Chinese Temple Foo Dog Lion guard statue with Shanghai's Pudong District's skyscrapers

Taking shelter: Chinese real estate capital returning to Australia and New Zealand

  • The current concern for China’s local property market does not appear to be impacting the Chinese appetite for Australian and New Zealand real estate assets.
  • The level of inbound Chinese demand is either the normalisation of trade or an investment safe haven in the face of their home country’s economic uncertainty. It also coincides with the lifting of travel bans for mainland visitors to Australia in August.
  • Juwai IQI, reportedly the leading electronic platform for Chinese outbound property purchasers, ranks Australia as the number 1 market for buyer enquiries this year, supporting our anecdotal evidence.
  • In the past month, we’ve seen a noticeable uptick in Chinese capital inflows for residential, commercial and agricultural assets we currently finance.
  • We’ve directly seen over $55m of investment inflows in September, including the refinance of our largest dairy loan ($37m) by a Chinese family office, the balance sheet recapitalisation of a premium meat and livestock borrower by a Chinese shareholder, and our apartment residual stock facilities in Sydney and Melbourne transacting more than 50% of sales with Chinese buyers during the month.
  • This rebound of capital is not a surprise given Australia’s place as the second largest recipient of Chinese Outward Direct Investment (ODI) behind the United States for the past 10 years. A return to 2019 levels of ODI would be a 36% increase on 2022’s $1.4b but still circa $7bn less over the 10-year average.
Source: KPMG/Sydney University database
Note: Prior year annual figures are updated with the latest
information as new information becomes available and as required.

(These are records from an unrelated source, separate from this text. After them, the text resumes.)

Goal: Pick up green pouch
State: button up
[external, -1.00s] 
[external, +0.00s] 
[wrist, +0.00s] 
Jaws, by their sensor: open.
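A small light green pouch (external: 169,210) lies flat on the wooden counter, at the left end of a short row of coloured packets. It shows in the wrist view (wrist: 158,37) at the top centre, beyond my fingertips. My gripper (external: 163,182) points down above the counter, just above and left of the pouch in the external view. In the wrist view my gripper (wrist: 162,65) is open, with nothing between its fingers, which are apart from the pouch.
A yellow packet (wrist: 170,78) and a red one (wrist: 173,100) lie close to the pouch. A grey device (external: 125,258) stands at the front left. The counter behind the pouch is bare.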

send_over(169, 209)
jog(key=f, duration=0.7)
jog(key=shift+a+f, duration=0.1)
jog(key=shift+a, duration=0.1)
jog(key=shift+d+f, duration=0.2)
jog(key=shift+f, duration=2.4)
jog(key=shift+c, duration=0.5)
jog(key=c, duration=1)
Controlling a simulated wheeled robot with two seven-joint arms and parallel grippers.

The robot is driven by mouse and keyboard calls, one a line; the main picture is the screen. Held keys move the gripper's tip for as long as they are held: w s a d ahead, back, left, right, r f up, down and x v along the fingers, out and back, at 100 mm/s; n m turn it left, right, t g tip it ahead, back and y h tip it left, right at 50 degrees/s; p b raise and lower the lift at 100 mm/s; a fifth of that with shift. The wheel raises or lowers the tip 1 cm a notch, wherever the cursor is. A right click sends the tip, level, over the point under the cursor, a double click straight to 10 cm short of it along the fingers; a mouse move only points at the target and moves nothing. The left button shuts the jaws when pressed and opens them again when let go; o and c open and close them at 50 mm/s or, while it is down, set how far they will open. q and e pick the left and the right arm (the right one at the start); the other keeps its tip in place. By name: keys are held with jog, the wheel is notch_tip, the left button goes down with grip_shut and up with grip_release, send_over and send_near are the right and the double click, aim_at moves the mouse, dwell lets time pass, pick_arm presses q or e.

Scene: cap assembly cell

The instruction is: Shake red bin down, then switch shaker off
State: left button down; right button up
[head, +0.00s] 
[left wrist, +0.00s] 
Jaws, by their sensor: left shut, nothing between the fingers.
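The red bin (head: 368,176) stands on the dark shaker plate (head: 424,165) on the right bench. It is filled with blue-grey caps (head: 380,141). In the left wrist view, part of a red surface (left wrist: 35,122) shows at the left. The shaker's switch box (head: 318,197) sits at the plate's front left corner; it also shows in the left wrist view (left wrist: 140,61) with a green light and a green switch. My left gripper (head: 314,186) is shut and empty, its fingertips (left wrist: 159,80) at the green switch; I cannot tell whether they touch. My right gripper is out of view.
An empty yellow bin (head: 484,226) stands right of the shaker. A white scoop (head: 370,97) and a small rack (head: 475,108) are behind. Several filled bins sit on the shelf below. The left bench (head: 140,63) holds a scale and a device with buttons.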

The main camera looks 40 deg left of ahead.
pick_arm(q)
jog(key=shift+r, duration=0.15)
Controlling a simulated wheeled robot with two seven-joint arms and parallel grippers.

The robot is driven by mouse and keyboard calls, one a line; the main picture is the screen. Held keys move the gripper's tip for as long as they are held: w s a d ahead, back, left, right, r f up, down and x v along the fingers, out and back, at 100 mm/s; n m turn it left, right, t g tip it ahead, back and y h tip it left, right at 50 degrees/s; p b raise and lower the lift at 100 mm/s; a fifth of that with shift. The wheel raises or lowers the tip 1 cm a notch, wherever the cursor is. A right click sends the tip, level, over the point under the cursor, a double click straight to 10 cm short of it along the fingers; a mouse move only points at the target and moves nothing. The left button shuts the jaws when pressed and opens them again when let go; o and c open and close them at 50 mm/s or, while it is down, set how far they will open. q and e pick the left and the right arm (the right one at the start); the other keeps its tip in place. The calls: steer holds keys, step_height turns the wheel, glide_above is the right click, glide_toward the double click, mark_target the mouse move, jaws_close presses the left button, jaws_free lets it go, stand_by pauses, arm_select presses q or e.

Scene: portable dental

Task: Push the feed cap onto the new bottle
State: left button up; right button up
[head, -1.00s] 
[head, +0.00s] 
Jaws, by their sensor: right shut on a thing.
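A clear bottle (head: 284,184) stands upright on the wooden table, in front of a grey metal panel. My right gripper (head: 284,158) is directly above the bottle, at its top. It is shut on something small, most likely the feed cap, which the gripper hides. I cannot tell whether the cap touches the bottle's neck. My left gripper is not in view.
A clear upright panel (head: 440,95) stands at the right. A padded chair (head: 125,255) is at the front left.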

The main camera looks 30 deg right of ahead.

Discussions with Chinese background developers across $1.5bn of pipeline opportunities indicate a clear intent to accelerate pipeline residential projects to take advantage of the current housing shortage in Australia and New Zealand’s capital cities.

With higher borrower rates, interest in residential projects is shifting quickly from house and land packages to apartments, driven by affordability and borrowing capacity concerns. Affordability is a key concern with mortgage payments now consuming 40% of income. Rent growth is projected at around 8-10% (UBSe), and rental vacancy rates remain below 2% in all capital cities (JLL).

The Merricks Capital Partners Fund (the Fund) currently has a 10% allocation to residential and residual stock facilities, and we expect this to increase a further 10-15% over the next quarter with two potential loans in due diligence and forecast to settle by December.